Chicken Sausage Rigatoni

with Bell Pepper & Parmesan
A rich, creamy tomato sauce.

Ingredients

  • 2 bell peppers
  • 2 scallions
  • Cooking oil
  • 18 oz Italian chicken sausage mix
  • Salt and pepper, to taste
  • 12 oz rigatoni pasta
  • 2 Tbsp Italian seasoning
  • 2 Tbsp tomato paste
  • 1 tsp. sugar
  • 1/3 cup water
  • 8 oz cream sauce base, such as this one
  • 2 Tbsp butter
  • 6 Tbsp Parmesan cheese

Directions

  1. Bring a medium pot of salted water to a boil.
  2. Core, deseed, and dice bell pepper. Trim and thinly slice scallions, separating whites from greens.
  3. Heat a drizzle of oil in a large pan over medium-high heat. Add bell pepper and cook until lightly browned and slightly softened, 3-4 minutes.
  4. Add sausage and scallion whites. Cook, breaking up meat into pieces, until browned and cooked through, 4-6 minutes. Season with salt and pepper.
  5. Once water is boiling, add rigatoni to pot.
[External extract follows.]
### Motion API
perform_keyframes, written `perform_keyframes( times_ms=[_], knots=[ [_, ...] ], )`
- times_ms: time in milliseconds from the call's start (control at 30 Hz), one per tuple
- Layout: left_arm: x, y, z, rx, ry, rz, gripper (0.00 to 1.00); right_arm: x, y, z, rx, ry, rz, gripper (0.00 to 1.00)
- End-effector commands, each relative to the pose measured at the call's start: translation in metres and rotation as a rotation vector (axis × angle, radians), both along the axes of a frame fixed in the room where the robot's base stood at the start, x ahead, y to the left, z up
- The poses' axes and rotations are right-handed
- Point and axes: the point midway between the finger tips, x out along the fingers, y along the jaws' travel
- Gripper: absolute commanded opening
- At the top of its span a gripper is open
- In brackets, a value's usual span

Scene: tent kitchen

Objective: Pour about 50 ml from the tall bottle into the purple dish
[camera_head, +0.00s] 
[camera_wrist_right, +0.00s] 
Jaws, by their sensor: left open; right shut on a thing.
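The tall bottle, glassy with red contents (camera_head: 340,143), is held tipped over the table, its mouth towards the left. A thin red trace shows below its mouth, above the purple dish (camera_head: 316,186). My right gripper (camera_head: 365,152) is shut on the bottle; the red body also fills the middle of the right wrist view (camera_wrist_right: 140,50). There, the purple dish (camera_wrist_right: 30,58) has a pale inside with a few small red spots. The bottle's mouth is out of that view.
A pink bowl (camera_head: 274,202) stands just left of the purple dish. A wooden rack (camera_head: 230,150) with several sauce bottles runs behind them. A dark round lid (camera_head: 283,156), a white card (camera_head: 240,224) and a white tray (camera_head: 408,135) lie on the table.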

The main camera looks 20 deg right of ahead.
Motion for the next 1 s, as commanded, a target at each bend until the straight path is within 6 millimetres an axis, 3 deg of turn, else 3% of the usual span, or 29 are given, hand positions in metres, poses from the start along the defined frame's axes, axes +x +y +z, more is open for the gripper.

Cook, stirring occasionally, until al dente, 9-11 minutes. Reserve 1/2 cup pasta cooking water and drain.
  6. While pasta cooks, stir Italian seasoning, tomato paste, and sugar into pan with sausage mixture until coated. Pour in water. Bring to a simmer and cook for 1 minute, then reduce heat to low.
  7. Add cream sauce base to pan with sauce. Stir in butter until melted. Season with salt and pper.
  8. Add drained rigatoni to pan with sauce; toss to coat. If needed, stir in reserved pasta cooking water a splash at a time until pasta is coated in a creamy sauce.
  9. Divide pasta between bowls and top with Parmesan. Garnish with scallion greens and serve.